Wednesday, March 12, 2025

Animal, Vegetable, Miracle

I scored a library hold on an audiobook of Kingsolver's Animal, Vegetable, Miracle as part of the Farm Kitchen #1 Know Your Food badge.  I expected this to be an Appalachian endurance version of the "Apocalypse Grow Challenge" attempted for a month out of San Diego in 2021 or of UK's Huw Richard's lab notes published in Self Sufficiency Garden.  In fact, these might have been inspired by Kingsolver, who published 17 years prior.  My Goodreads reviews reminded me I had read this 10 years after publication (2017).  While I wouldn't say this is a reference caliber book you will want to reread frequently, I still was able to pick up a few additional hints on my second read.  My overall impression with the content was that it has aged remarkably well, there aren't any glaringly fanatical sections to leave me shaking my head and thinking "wrong side of history with that one."      

Audiobook was the ideal format because it allows you work through your own household chores while listening to Kingsolver's family's ethical deliberations about their own household chores and food culture in their own voices, interspersed with delightful farm noises at chapter breaks.  Audiobook also helped highlight that this book has 3 authors, each reading their segments in their own voices (Kingsolver, her husband "science sidebars," and elder daughter "recipes and teen perspective").  This version was an interview with the author afterwards.  In it, she had helpful perspective on the writing process.  For instance, when writing pure fiction (which she has gone on to earn Pulitzer prizes for), she equates to a west coast desert garden.  You can create what you want from scratch and water intensely to get it to flourish.  To write a narrative around a non-fiction science project such as this undertaking, you  have to employ the east coast approach of weeding without mercy until you have just the plants you want growing in your plot.  

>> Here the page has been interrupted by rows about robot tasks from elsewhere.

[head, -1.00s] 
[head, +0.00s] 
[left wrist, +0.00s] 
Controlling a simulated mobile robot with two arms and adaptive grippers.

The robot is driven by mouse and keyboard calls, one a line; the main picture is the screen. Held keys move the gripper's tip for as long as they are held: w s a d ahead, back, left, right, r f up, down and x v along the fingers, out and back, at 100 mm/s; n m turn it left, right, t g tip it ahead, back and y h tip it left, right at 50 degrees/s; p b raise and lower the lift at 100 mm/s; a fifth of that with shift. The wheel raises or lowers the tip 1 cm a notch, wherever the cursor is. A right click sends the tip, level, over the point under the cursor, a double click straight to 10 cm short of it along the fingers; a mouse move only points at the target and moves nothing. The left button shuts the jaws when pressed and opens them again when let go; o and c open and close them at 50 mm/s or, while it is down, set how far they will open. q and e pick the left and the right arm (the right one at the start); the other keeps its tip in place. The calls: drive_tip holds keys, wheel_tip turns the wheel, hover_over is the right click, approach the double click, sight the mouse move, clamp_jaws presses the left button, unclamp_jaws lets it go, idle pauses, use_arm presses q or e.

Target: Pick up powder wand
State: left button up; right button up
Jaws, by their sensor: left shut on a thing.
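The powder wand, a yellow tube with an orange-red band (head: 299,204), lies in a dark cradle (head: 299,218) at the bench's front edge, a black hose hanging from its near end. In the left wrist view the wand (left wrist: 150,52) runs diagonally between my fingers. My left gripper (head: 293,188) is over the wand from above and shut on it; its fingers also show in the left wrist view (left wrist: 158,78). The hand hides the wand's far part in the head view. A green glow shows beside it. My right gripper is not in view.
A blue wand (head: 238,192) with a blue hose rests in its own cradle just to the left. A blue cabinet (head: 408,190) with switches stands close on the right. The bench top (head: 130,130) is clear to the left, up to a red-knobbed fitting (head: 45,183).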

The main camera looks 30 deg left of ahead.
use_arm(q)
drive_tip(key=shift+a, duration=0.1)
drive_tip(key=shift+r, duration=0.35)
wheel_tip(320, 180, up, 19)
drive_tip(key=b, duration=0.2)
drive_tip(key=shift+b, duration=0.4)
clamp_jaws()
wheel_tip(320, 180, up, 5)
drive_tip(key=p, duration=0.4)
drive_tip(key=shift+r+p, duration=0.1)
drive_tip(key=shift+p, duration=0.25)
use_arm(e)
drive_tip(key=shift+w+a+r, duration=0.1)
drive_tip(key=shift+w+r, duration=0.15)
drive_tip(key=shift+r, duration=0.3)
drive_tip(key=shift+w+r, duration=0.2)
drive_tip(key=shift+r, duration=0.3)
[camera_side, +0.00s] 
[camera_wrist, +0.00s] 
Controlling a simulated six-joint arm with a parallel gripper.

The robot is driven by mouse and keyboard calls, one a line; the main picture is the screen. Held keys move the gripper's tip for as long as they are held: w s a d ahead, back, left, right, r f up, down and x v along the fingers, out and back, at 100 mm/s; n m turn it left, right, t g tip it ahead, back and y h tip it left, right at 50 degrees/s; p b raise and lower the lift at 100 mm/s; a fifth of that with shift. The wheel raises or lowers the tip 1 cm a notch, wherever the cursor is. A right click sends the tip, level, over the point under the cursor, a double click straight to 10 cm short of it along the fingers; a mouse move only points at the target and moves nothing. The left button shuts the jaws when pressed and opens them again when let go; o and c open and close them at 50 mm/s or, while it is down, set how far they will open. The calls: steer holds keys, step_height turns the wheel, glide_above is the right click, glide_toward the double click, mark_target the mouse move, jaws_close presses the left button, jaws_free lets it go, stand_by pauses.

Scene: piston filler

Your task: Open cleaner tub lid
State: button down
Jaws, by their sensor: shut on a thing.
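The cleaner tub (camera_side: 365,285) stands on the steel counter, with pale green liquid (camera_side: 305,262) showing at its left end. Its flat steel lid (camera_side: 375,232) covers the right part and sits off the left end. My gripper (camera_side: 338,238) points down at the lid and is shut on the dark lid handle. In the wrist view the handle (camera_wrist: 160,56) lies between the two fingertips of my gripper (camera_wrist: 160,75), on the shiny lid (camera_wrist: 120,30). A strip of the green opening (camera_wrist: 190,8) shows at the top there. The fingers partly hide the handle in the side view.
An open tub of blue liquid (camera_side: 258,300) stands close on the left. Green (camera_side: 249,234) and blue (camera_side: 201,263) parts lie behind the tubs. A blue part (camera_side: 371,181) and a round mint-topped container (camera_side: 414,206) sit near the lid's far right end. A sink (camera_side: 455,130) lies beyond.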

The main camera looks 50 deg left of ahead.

She also shared that her family weren't newbies undertaking this project-- they had both grown up on farms (even if they acquainted with artichokes relatively late in life), they had been contemplating this project for 6-7 years prior to beginning it and had a publisher signed on for the deal.  This helped curb my sense of overwhelm that they were able to accomplish so much in their first year.  I was so impressed at their discipline in recording their harvest and the equivalent cost in local produce.  The few things we do grow are successful mostly because they are so compelling (strawberries, blueberries, peas, apples), we snack on them in the yard.  There is no taking them in, weighing them, and calculating what their going value at a farmer's market would be first.  

While she was so disciplined in her book-keeping, I respected that they were not purists across all domains and freely admited to buying coffee, wheat, and emergency rations.  Their family stayed the same weight at the end of the project when a more strictly adherent colleague reported losing 15 pounds on a hyper local diet.  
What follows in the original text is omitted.